(Robot control records)
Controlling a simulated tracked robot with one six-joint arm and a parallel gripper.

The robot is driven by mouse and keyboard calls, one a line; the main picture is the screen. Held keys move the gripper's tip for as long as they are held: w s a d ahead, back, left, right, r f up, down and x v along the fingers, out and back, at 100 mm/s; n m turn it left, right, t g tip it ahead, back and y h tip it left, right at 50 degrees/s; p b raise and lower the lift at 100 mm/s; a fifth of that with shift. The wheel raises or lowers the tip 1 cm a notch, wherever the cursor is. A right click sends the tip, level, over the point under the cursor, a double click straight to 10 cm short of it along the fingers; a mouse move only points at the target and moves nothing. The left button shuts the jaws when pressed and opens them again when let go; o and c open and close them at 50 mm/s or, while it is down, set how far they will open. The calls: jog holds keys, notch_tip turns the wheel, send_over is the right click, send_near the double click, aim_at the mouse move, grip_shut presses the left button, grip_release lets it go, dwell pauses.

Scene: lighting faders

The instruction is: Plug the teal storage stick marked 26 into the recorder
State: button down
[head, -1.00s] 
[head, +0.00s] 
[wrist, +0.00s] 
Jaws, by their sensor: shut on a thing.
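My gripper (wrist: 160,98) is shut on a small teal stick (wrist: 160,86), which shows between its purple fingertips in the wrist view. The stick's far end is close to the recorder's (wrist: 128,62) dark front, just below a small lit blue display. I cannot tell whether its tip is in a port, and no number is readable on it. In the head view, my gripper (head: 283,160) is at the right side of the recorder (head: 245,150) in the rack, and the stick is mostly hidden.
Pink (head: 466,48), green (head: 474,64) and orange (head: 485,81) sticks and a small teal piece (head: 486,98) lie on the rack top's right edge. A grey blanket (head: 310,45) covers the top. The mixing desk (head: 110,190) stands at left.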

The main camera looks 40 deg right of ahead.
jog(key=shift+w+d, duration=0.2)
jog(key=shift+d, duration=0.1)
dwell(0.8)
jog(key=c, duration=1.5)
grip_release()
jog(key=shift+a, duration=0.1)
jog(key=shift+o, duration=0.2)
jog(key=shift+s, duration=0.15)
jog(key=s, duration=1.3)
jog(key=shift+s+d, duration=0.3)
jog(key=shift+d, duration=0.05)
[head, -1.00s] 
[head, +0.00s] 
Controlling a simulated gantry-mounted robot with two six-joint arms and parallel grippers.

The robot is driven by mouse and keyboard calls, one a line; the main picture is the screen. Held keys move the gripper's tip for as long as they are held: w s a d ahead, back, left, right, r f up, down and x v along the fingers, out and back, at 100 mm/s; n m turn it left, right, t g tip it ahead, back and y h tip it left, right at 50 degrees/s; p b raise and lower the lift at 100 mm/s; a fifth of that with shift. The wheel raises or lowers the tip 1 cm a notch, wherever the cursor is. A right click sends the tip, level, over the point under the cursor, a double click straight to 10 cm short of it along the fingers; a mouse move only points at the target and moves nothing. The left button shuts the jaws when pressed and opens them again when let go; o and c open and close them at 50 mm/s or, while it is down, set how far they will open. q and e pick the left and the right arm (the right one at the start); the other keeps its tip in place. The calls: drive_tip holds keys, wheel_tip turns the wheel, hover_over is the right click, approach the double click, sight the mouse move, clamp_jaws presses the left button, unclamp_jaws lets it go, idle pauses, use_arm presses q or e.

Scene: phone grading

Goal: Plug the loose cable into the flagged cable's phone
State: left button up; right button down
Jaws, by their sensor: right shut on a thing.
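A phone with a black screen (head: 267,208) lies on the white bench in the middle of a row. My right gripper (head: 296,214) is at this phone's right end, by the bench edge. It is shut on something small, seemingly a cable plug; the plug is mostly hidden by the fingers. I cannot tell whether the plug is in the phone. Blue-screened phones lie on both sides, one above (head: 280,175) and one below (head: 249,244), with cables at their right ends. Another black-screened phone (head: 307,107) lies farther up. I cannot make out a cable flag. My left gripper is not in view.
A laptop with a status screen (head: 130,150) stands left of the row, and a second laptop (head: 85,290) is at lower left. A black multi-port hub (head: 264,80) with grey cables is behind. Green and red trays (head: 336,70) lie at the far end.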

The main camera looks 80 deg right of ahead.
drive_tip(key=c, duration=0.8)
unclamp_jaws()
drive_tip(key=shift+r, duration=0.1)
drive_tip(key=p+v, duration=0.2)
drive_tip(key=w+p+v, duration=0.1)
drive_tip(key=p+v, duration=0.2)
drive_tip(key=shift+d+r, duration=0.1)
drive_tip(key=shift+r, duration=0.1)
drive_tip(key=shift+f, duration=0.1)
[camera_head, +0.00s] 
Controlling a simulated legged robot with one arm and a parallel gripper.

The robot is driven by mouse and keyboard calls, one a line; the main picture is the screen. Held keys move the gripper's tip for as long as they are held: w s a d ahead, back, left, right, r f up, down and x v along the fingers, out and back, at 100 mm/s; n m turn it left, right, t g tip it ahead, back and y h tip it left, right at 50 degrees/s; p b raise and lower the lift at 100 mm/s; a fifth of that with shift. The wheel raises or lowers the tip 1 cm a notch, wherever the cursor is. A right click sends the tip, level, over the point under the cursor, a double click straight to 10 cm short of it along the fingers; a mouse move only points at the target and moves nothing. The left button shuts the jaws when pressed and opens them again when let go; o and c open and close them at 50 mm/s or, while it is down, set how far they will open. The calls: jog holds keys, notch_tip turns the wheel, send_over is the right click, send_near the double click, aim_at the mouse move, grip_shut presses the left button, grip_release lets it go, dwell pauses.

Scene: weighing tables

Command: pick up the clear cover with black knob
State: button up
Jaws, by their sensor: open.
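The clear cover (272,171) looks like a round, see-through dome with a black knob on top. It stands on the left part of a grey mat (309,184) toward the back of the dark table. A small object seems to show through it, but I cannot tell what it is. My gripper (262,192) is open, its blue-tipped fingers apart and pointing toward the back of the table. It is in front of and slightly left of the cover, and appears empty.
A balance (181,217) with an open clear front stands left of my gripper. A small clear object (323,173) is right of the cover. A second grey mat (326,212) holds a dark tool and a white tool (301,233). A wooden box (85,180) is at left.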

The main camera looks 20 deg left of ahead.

(REQUIRED WORK):
Begin at the line that has "Controlling a simulated gantry-mounted" in the entries above; stop after the line that has "State: left button up; right button down". Transcribe exactly those lines and no others.

(EXERCISE RESULT):
Controlling a simulated gantry-mounted robot with two six-joint arms and parallel grippers.

The robot is driven by mouse and keyboard calls, one a line; the main picture is the screen. Held keys move the gripper's tip for as long as they are held: w s a d ahead, back, left, right, r f up, down and x v along the fingers, out and back, at 100 mm/s; n m turn it left, right, t g tip it ahead, back and y h tip it left, right at 50 degrees/s; p b raise and lower the lift at 100 mm/s; a fifth of that with shift. The wheel raises or lowers the tip 1 cm a notch, wherever the cursor is. A right click sends the tip, level, over the point under the cursor, a double click straight to 10 cm short of it along the fingers; a mouse move only points at the target and moves nothing. The left button shuts the jaws when pressed and opens them again when let go; o and c open and close them at 50 mm/s or, while it is down, set how far they will open. q and e pick the left and the right arm (the right one at the start); the other keeps its tip in place. The calls: drive_tip holds keys, wheel_tip turns the wheel, hover_over is the right click, approach the double click, sight the mouse move, clamp_jaws presses the left button, unclamp_jaws lets it go, idle pauses, use_arm presses q or e.

Scene: phone grading

Goal: Plug the loose cable into the flagged cable's phone
State: left button up; right button down

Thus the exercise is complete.